To make it clear, you can use virtio-net in the VM and use a VALE port as a backend (without vhost), e.g.

qemu-system-x86_64 img.qcow2 -enable-kvm -smp 2 -m 2G -vga std -device virtio-net-pci,netdev=data1,mac=00:AA:BB:CC:01:01,ioeventfd=on,mrg_rxbuf=on -netdev netmap,ifname=vale1:1,id=data1

and so VALE can be a common software switch for all your VMs.

Now your goal is clear, but still you have the constraint of not having netmap in all the images (obviously). The optimal solution for you depends a lot on what percentage of your VMs have netmap inside. If you have many VMs with netmap, you could attach all the VMs to the VALE switch: netmap VMs can use ptnet, while the others can use virtio-net. If you use ptnetmap_tx_workers=0 you also reduce the CPU usage for the ptnet VMs, because you remove the I/O thread.

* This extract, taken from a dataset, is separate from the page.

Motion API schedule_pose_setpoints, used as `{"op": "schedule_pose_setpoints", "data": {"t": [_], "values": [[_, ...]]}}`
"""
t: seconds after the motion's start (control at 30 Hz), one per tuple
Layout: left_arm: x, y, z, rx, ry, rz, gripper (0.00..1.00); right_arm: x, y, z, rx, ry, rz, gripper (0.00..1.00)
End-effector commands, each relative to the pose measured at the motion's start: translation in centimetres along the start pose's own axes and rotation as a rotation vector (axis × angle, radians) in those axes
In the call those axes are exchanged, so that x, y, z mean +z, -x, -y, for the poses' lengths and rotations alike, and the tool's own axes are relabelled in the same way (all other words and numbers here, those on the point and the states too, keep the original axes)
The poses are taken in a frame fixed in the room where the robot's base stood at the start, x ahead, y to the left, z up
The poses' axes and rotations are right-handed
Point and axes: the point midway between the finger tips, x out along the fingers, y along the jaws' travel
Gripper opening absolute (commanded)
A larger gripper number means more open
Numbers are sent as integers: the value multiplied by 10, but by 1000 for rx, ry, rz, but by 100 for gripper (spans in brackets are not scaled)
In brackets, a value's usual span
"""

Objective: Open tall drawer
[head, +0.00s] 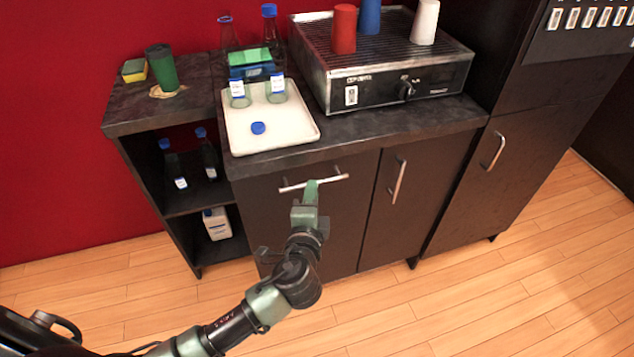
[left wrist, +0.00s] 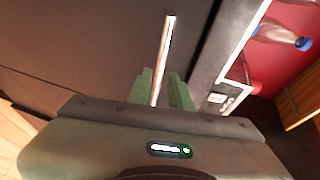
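The tall drawer (head: 338,225) is a dark front below the left part of the counter, with a horizontal silver bar handle (head: 290,188) near its top. The drawer front sits flush with the cabinet, so it is closed. My left gripper (head: 311,186) is at the middle of the handle. The lower finger is hidden in the head view. My right gripper is in neither view.
A white tray (head: 301,136) with bottles and a hot-plate device (head: 438,82) with cups stand on the counter above. A cabinet door with a vertical handle (head: 398,182) is right of the drawer. An open shelf (head: 185,203) is left. Wooden floor in front is clear.

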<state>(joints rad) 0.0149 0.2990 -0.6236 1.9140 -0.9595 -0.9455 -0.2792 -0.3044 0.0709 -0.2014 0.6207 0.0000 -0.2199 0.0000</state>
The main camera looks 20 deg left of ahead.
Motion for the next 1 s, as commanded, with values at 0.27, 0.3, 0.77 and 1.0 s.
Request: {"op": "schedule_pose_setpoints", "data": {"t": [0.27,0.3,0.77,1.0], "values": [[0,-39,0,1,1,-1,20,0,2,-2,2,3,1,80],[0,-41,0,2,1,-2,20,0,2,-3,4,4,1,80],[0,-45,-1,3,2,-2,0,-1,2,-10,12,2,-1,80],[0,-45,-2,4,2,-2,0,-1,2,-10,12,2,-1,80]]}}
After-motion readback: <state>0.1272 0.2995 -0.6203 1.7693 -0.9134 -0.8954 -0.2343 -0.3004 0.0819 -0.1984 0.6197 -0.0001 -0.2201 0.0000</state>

If you have only a few VMs with netmap, it's probably not worth using netmap/VALE at all given your cost function and constraint.

vmaffione commented 7 years ago

Hi, ptnetmap instructions are now available at https://github.com/luigirizzo/netmap/blob/master/README.ptnetmap

vmaffione commented 7 years ago

Hi, the performance issue should be fixed on the current master (see #393). Could you please retry?

vmaffione commented 7 years ago

Closing this as it has been fixed in current master. Please reopen if you find it's not fixed yet.